Alex Frei, lassen sich an der WM Schlüsse ziehen über die Entwicklung des Fussballs?
Alex Frei: In Europa prägten in den letzten Jahren fünf Teams die Entwicklung des Fussballs. Barcelona vom Spielstil her. Juventus Turin vom Taktischen her. Bayern München bringt alles zusammen. Und Borussia Dortmund mit seinem schnellen Umschalten und dem offensiven Pressing. Dazu kommt Atlético Madrid, das mit seiner eigenen Art ohne Niederlage in den Champions-League-Final kam und zeigt, dass individuelle Klasse nicht zum Tragen kommt ohne funktionierende Mannschaft. Ich glaube, alle Mannschaften werden ihrem Spielstil an der WM treu bleiben – trotz Klima. Was ich immer toll finde, ist das Auftauchen einer Überraschungsmannschaft. Es gibt in jedem Turnier ein Team, das niemand auf der Rechnung hat, aber dann alle begeistert. Darauf freue ich mich jetzt schon.
Von wem erwarten Sie eine solche Überraschung?
Ich denke an Südkorea, an Japan, Mexiko kann eine Überraschung werden. Oder natürlich die Belgier. Sie haben sich im Schatten anderer zu einem Topteam gemausert.
Was trauen Sie der Schweiz zu in Brasilien?
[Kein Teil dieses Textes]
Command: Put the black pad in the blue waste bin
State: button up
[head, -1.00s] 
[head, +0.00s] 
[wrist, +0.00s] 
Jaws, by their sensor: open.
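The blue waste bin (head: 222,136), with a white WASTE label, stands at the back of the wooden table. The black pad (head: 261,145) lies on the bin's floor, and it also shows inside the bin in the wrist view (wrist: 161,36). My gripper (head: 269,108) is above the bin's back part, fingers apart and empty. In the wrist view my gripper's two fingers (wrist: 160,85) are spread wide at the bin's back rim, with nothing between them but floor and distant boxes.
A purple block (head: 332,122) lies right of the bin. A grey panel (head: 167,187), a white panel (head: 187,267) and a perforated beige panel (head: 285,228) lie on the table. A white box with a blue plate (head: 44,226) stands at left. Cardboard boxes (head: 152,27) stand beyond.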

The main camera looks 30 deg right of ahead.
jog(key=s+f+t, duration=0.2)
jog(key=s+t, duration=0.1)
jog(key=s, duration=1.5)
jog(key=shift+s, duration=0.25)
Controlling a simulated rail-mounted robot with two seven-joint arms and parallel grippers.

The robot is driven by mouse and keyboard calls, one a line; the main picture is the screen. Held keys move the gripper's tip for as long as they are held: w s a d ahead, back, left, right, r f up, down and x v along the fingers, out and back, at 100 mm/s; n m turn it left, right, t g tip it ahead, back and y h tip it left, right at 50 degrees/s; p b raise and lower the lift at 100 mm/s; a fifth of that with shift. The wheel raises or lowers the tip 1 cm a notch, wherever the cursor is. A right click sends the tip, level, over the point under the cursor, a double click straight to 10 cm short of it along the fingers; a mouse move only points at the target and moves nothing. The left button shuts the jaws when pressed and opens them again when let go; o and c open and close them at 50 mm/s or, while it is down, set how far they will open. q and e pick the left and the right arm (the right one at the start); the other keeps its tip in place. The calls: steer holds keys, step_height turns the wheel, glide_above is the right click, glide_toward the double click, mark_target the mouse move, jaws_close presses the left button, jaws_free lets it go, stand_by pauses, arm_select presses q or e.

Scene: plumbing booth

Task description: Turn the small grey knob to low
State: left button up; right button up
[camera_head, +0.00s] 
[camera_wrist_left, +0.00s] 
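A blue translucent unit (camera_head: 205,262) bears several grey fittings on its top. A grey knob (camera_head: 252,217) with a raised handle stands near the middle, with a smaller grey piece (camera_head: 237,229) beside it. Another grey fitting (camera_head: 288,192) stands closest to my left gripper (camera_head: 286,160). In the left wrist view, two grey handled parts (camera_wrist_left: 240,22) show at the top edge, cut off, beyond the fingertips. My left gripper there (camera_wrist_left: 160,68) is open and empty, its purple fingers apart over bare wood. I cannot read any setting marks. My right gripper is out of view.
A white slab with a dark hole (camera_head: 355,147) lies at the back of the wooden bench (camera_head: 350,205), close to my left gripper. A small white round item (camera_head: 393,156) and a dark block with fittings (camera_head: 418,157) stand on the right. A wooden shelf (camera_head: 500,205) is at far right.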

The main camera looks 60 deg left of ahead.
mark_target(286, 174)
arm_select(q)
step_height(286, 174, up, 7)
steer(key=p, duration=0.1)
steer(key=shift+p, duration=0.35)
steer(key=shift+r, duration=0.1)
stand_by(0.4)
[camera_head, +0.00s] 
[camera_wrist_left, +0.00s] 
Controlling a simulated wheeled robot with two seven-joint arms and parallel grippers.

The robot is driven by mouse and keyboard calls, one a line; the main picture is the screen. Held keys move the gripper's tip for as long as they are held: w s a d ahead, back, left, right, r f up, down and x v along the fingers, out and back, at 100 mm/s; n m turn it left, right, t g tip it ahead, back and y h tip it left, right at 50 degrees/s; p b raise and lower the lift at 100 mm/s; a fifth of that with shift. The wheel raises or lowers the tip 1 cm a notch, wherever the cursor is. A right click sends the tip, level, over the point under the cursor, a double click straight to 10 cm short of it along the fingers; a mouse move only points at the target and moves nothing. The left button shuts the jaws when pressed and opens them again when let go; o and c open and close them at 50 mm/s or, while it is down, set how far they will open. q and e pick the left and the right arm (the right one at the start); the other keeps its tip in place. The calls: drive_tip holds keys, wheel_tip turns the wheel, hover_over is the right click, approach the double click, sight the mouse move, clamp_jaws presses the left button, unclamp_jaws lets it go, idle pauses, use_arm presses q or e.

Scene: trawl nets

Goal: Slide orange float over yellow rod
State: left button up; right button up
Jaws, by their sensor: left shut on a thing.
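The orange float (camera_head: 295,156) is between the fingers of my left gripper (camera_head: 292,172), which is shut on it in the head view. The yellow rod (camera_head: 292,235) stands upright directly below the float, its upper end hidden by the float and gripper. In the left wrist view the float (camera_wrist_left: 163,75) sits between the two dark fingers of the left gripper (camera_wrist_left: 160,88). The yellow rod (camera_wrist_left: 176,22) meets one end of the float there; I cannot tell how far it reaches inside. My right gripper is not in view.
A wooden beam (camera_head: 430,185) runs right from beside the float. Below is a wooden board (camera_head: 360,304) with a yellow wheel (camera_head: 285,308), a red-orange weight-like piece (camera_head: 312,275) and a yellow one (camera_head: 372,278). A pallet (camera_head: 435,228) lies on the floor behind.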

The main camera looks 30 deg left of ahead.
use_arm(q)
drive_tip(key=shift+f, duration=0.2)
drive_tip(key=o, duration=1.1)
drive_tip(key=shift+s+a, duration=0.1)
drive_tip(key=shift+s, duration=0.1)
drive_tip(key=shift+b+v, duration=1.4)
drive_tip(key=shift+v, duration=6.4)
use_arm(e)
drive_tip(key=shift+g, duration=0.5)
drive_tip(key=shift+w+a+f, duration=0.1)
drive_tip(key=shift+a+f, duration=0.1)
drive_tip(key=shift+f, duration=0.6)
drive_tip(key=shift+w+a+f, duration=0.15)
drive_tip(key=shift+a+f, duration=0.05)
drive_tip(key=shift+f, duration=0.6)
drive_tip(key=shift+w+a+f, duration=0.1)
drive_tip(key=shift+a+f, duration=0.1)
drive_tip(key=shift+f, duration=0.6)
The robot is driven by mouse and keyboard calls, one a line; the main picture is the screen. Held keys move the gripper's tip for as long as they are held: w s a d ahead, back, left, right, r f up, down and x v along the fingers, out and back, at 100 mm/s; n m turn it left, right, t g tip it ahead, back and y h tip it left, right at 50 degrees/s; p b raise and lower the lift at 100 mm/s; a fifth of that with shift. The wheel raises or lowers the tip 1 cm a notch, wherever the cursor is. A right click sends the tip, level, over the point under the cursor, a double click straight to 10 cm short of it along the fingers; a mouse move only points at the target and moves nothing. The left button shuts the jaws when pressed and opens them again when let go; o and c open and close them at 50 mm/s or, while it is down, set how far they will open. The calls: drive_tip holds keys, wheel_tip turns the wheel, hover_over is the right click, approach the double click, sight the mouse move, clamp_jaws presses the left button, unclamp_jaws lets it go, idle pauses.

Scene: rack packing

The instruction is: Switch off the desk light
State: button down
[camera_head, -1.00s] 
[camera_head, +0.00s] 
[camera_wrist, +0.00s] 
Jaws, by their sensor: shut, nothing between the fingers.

Vieles! Es gibt zwei entscheidende Faktoren, das Startspiel und die Tagesform von einzelnen Spielern. Wie fühlt sich Drmic am Spieltag? Hat Shaqiri Kopfweh? Hat einer familiäre Probleme? Tauchen plötzlich Transfergerüchte auf, die ablenken? Wenn die Schweiz nur zwei oder drei Spieler hat, die nicht 100 Prozent fit und bei der Sache sind, dann wird es sehr schwierig.
Sie sprechen auch das Startspiel an. War vor vier Jahren zu viel auf den Auftakt gegen Spanien fokussiert?
Die Konstellation ist nun anders. Jeder weiss: Wenn die Schweiz gegen Ecuador gewinnt, ist sie mit einem Bein im Achtelfinal.
Darum ist es besser, dass dieses Spiel zuerst stattfindet.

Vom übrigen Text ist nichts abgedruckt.